Written Answers. - Single European Currency.

Eric J. Byrne

Ceist:

29 Mr. E. Byrne asked the Minister for Finance the Government's policy with regard to the Maastricht proposal to move to a single currency by 1999 in view of the recent statement by the Governor of the Netherlands' Central Bank to the effect that Economic and Monetary Union need not involve an immediate move to a single currency; and if he will make a statement on the matter. [4380/95]

Noel Davern

Ceist:

41 Mr. Davern asked the Minister for Finance the preparations, if any, he plans for a single currency in 1997; and the adjustments, if any, he considers will be required. [3001/95]

Seamus Brennan

Ceist:

71 Mr. S. Brennan asked the Minister for Finance if he will indicate to the British Prime Minister Ireland's support for the Single European Currency initiative; and if he will seek to persuade the British authorities of the merits of the initiative for these islands. [4273/95]
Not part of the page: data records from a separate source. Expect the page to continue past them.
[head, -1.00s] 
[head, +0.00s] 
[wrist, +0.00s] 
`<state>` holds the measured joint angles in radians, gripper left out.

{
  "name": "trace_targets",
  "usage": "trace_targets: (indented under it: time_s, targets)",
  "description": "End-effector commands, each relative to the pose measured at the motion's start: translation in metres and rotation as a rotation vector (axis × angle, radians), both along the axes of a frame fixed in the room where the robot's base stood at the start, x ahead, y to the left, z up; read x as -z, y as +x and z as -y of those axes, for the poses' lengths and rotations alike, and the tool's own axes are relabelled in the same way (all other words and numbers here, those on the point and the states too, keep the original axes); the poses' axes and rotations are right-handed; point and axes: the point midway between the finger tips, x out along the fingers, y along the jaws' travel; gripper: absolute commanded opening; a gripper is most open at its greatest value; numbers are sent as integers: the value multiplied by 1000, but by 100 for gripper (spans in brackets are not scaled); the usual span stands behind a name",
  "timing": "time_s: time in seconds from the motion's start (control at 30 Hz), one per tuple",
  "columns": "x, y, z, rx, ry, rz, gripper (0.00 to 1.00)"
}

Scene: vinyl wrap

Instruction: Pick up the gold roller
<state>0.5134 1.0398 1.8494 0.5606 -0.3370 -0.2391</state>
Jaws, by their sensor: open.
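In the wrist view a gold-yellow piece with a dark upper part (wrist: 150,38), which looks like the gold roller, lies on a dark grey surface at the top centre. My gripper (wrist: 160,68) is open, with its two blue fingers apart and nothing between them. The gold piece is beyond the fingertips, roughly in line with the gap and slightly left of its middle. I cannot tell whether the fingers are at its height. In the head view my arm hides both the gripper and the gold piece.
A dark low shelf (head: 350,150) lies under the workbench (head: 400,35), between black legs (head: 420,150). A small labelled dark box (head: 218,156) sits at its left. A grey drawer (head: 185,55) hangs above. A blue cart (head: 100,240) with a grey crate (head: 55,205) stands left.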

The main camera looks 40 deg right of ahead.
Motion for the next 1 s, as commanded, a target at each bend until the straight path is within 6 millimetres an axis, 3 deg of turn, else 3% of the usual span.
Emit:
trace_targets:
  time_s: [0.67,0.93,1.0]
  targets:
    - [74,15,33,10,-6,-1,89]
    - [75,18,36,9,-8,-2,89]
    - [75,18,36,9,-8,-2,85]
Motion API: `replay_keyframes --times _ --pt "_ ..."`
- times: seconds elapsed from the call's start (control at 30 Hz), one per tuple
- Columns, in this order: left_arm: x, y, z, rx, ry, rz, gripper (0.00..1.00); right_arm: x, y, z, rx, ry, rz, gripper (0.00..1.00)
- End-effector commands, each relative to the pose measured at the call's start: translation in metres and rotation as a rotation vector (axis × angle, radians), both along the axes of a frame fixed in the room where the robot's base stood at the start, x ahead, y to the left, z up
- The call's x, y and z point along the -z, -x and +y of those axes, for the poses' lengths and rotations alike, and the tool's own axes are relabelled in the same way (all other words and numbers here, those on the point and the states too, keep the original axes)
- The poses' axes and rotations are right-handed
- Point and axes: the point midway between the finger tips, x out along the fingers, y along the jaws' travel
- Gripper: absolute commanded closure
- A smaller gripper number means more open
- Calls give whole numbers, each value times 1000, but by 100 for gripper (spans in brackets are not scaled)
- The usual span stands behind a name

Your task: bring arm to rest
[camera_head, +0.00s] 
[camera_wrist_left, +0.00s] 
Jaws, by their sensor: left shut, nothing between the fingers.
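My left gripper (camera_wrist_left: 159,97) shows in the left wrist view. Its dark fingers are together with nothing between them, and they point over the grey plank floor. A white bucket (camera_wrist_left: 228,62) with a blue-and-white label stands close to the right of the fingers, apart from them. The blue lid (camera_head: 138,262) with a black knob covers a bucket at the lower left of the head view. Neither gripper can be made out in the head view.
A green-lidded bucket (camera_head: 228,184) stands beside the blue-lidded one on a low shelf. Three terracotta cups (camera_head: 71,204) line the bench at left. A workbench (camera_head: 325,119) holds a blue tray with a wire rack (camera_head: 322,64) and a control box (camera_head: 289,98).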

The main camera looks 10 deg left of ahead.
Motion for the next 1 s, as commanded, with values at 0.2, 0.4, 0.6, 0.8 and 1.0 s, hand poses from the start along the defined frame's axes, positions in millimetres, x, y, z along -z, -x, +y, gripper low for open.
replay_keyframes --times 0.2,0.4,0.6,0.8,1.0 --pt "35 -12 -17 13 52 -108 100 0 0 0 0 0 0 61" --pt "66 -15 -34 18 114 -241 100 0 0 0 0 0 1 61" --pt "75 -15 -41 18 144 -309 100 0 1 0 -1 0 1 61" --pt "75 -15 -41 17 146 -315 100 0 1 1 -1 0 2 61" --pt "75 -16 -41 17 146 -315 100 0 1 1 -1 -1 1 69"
I propose to take Questions Nos. 29, 41 and 71 together.

The Treaty on European Union sets out the timetable for movement to the third stage of economic and monetary union (EMU) and a single currency. Briefly, if a majority of member states meet the conditions, the third stage can begin in 1997, if a date for the start of the third stage has not been set by end-1997, the third stage will begin in 1999. At the starting date of the third stage, the Treaty says that the Council will adopt the conversion rates at which the currencies of participating member states will be irrevocably fixed and at which the ECU will be substituted for those currencies; the ECU will become a currency in its own right; and the council will take the other measures necessary for the rapid introduction of the ECU as the single currency of participating member states. It will be seen from this that the Treaty does not envisage an immediate move to a single currency, but rather a rapid one.
Ireland supports the creation of Economic and Monetary Union and the introduction of a single currency in accordance with the Treaty timetable. Clearly the length of the period between the start of the third stage and the introduction of a single currency will depend to some extent on technical factors such as the lead-in time for the production of currency notes and coins.
The introduction of a single currency will be the culmination of the process of Economic and Monetary Union. The main preparation required at this stage is to ensure that Ireland continues to meet the Treaty conditions for movement to Economic and Monetary Union. In this context, Deputies will be aware that Ireland and Luxembourg were judged not to have an excessive deficit as defined in the Treaty when the excessive deficit procedure was implemented in 1994 for the first time. A Programme of Renewal makes clear the Government's commitment to ensuring that Ireland continues to meet the fiscal conditions for participation in Economic and Monetary Union. My recent budget was in line with this commitment.Ireland through its membership of the Economic and Monetary Institute and the Economic and Monetary Committee has been involved in discussions at European level on the technical preparations for European Monetary Union and a single currency. At a later stage the results of this work will be considered at ECOFIN by EU Ministers for Finance and Economic Affairs.
Ireland's support for Economic and Monetary Union and the single currency were made clear to other member states, including the United Kingdom, at the time the Treaty on European Union was negotiated. At the ECOFIN Council on 20 February, I again made clear Ireland's support for European Monetary Union in the presence of ministerial colleagues from other member states, including the UK Chancellor.